## WRITTEN INSTRUCTION
Only the lines from the start of the material through the line containing "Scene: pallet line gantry" are to be extracted, exactly as they appear.

═════ INFORMATION PROVIDED ═════

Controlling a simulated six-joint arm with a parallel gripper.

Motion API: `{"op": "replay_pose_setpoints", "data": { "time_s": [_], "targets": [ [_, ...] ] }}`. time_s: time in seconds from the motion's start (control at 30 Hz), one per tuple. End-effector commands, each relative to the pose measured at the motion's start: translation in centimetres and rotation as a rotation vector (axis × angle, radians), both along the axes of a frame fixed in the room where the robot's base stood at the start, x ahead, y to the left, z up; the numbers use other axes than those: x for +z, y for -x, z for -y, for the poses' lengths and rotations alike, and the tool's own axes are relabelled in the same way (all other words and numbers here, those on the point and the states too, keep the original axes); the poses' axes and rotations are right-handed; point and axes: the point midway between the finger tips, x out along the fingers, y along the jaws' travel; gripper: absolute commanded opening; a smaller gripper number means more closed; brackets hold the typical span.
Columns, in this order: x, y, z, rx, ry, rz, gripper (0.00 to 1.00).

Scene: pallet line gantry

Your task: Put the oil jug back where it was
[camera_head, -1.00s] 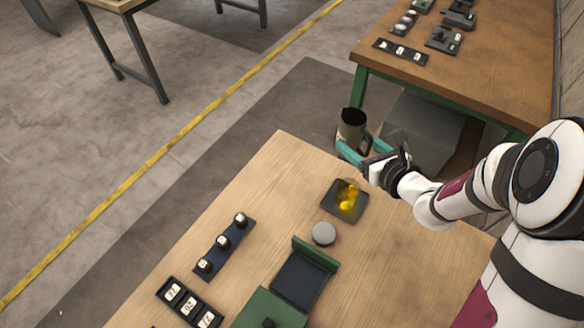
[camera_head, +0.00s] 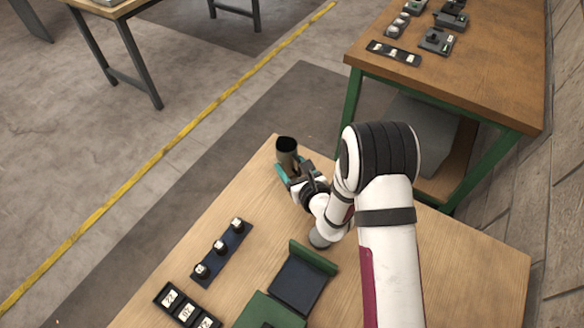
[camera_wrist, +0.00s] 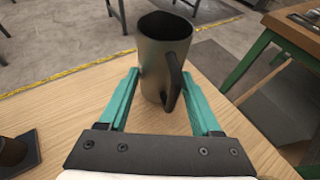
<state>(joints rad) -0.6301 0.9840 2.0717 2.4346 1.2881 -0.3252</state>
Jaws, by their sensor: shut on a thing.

═════

## FINAL RESULT
Controlling a simulated six-joint arm with a parallel gripper.

Motion API: `{"op": "replay_pose_setpoints", "data": { "time_s": [_], "targets": [ [_, ...] ] }}`. time_s: time in seconds from the motion's start (control at 30 Hz), one per tuple. End-effector commands, each relative to the pose measured at the motion's start: translation in centimetres and rotation as a rotation vector (axis × angle, radians), both along the axes of a frame fixed in the room where the robot's base stood at the start, x ahead, y to the left, z up; the numbers use other axes than those: x for +z, y for -x, z for -y, for the poses' lengths and rotations alike, and the tool's own axes are relabelled in the same way (all other words and numbers here, those on the point and the states too, keep the original axes); the poses' axes and rotations are right-handed; point and axes: the point midway between the finger tips, x out along the fingers, y along the jaws' travel; gripper: absolute commanded opening; a smaller gripper number means more closed; brackets hold the typical span.
Columns, in this order: x, y, z, rx, ry, rz, gripper (0.00 to 1.00).

Scene: pallet line gantry

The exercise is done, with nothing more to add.